Kılıçdaroğlu'ndan Gülen Cemaati Açıklaması Geldi
CHP Genel Başkanı Kemal Kılıçdaroğlu: "Gülen Cemaati'yle her hangi bir flörtümüz, birlikteliğimiz söz konusu değil. Bunu çok samimi olarak söylüyorum. Ama biz belli bir inanç grubunun bir araya gelip cemaat kurmasına karşı değiliz. Siyasete girmemek koşul
"Yurttaşın devletle en az muhatap olduğu rejimdir, demokrasi.
Polisle herhangi bir şekilde sokakta, caddede bir başka yerde karşı
karşıya gelmiyorsanız orada demokrasi daha fazla var demektir.
Yurttaş devletin baskısını üstünde hissetmemeli. Demokrasi, budur
aslında"
"Diyorlar ki CHP yeniden iktidara gelirse başörtüsü yasağı
getirecekler. Tamamen saçma bir şey. Biz özgürlükler konusunda
Batı'da ne varsa bizde de onun olmasını istiyoruz. Tam demokrasi
istiyoruz. Bütün meydanlarda söylüyorum. İster başı açık ister
kapalı, bütün kadınların benim başımın üstünde yeri vardır"

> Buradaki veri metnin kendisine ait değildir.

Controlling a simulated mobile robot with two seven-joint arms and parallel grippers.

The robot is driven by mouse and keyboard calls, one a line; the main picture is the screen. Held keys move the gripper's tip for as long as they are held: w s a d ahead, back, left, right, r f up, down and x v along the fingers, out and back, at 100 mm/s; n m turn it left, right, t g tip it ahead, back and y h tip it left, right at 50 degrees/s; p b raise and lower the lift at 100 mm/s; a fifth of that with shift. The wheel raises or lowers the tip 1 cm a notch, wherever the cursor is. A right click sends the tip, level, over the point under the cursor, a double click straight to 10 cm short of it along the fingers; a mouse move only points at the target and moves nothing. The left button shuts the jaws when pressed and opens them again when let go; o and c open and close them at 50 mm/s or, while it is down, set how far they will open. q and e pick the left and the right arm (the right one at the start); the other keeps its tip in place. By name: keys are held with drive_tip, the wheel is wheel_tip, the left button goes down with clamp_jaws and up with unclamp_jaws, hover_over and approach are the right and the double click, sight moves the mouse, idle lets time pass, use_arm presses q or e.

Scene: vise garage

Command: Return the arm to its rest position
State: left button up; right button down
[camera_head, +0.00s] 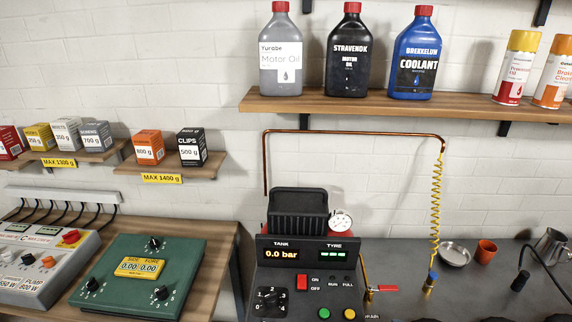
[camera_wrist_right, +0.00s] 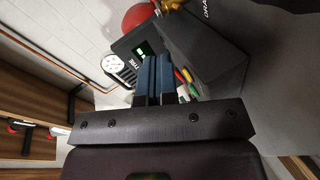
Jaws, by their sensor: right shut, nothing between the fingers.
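My right gripper (camera_wrist_right: 154,75) shows in the right wrist view. Its two blue-tipped fingers are shut together with nothing between them. Beyond the fingertips is the dark compressor control panel (camera_wrist_right: 175,50), which also shows in the head view (camera_head: 308,270). Its display reads 0.0 bar. I cannot tell how far the fingertips are from the panel. Neither of my grippers can be made out in the head view, and my left gripper is in no frame.
A wooden shelf (camera_head: 400,104) holds several bottles and spray cans. A green control box (camera_head: 140,275) and a grey box (camera_head: 45,265) sit on the left bench. A metal dish (camera_head: 454,254), an orange cup (camera_head: 485,252) and a metal jug (camera_head: 551,246) stand on the grey worktop.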

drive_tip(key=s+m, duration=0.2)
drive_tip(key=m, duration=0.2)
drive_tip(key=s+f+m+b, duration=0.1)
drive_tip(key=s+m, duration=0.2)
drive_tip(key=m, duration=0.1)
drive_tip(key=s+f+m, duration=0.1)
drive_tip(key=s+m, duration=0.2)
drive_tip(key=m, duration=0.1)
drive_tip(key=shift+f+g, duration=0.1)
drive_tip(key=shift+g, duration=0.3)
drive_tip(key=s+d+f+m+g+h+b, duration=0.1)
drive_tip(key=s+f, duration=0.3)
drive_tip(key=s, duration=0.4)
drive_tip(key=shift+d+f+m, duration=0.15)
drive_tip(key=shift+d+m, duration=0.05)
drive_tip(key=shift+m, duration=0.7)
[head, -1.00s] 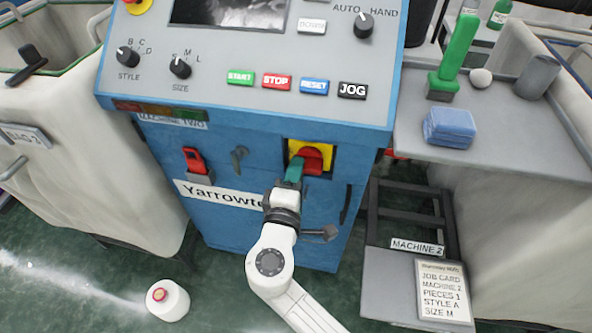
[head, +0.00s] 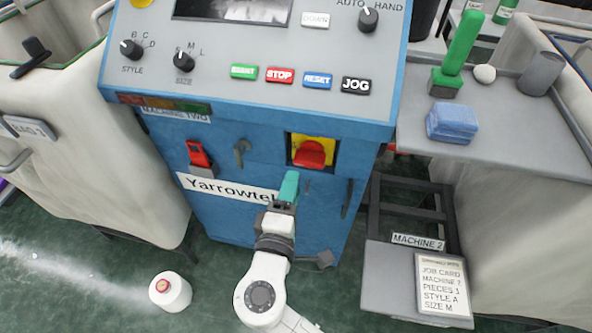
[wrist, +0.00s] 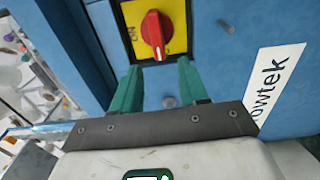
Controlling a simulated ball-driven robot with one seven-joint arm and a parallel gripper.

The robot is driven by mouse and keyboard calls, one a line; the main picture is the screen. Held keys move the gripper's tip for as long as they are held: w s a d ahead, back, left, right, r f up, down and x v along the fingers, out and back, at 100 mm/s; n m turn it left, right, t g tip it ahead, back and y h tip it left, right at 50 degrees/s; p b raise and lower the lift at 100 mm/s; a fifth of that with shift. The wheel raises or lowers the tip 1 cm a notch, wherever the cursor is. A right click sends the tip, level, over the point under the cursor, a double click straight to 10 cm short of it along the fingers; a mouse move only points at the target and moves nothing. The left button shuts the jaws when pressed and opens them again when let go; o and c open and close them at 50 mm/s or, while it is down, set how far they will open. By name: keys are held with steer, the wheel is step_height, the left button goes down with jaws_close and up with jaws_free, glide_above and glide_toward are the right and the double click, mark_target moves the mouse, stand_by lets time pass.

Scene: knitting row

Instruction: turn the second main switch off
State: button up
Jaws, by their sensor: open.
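The main switch is a red rotary knob (head: 311,153) on a yellow plate, on the blue front of the machine labelled Machine Two. In the wrist view, the knob (wrist: 153,35) stands lengthwise up and down, with a white mark near its lower end. The letters "ON" show on the plate to its left. My gripper (head: 289,182) is below and slightly left of the knob, apart from it. In the wrist view my teal fingers (wrist: 158,75) are spread and empty, with the knob beyond the gap between them.
A red-handled fitting (head: 197,154) and a grey hook (head: 241,152) are on the panel left of the switch. Above is the sloped console with START, STOP, RESET and JOG buttons (head: 280,75). A side table (head: 510,120) stands right.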

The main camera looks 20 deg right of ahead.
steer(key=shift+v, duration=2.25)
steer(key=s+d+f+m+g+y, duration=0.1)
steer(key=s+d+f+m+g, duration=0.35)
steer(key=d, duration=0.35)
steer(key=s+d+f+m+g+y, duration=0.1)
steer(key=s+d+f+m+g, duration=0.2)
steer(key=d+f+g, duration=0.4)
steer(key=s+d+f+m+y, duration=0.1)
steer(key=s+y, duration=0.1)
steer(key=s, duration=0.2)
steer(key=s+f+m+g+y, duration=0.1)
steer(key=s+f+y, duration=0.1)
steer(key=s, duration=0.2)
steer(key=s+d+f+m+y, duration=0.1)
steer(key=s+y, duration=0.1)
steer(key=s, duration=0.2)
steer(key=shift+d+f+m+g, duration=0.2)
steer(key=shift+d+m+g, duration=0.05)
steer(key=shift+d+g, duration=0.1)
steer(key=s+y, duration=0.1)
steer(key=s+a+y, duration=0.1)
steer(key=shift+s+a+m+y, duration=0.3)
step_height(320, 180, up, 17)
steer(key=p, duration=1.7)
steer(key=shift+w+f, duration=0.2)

CHP lideri Kemal Kılıçdaroğlu, CNN Türk yayınında Şirin Payzın'ın
“Ne Oluyor?" programına konuk oldu. Kılıçdaroğlu, canlı yayında
Türkiye'nin çeşitli üniversitelerinden gelen öğrencilerin gündeme
ilişkin sorularını yanıtladı.
“BİZ PARALEL DEVLETE KARŞIYIZ"
Cumhuriyet Halk Partisi (CHP) Genel Başkanı Kemal Kılıçdaroğlu,
“Fethullah Gülen cemaatine nasıl bakıyorsunuz, cemaatle bir flört
içinde misiniz?" sorusuna “Gülen Cemaati'yle her hangi bir
flörtümüz, birlikteliğimiz söz konusu değil. Bunu çok samimi olarak
söylüyorum. Ama biz belli bir inanç grubunun bir araya gelip cemaat
kurmasına karşı değiliz. Siyasete
girmemek koşuluyla. Çünkü biz inançların siyasi malzeme olmasını
istemeyiz ve ona karşıyız. Gülen Cemaati'yle bizim aramızda hiçbir
şey yok. Bir ilişki, bağlantı, bir araya gelme, oturup konuşma,
böyle bir şeyimiz de söz konusu değil. Biz paralel devlete de
karşıyız. Bir tane devlet vardır. İkinci bir paralel devlet
istemeyiz" diye cevap verdi.
“AKP'NİN SORUNU, 'BEN DEVLETİM' DİYOR"
Devletin demokratikleşmesi gerektiğini söyleyen Kılıçdaroğlu,
“Yurttaşın devletle en az muhatap olduğu rejimdir, demokrasi.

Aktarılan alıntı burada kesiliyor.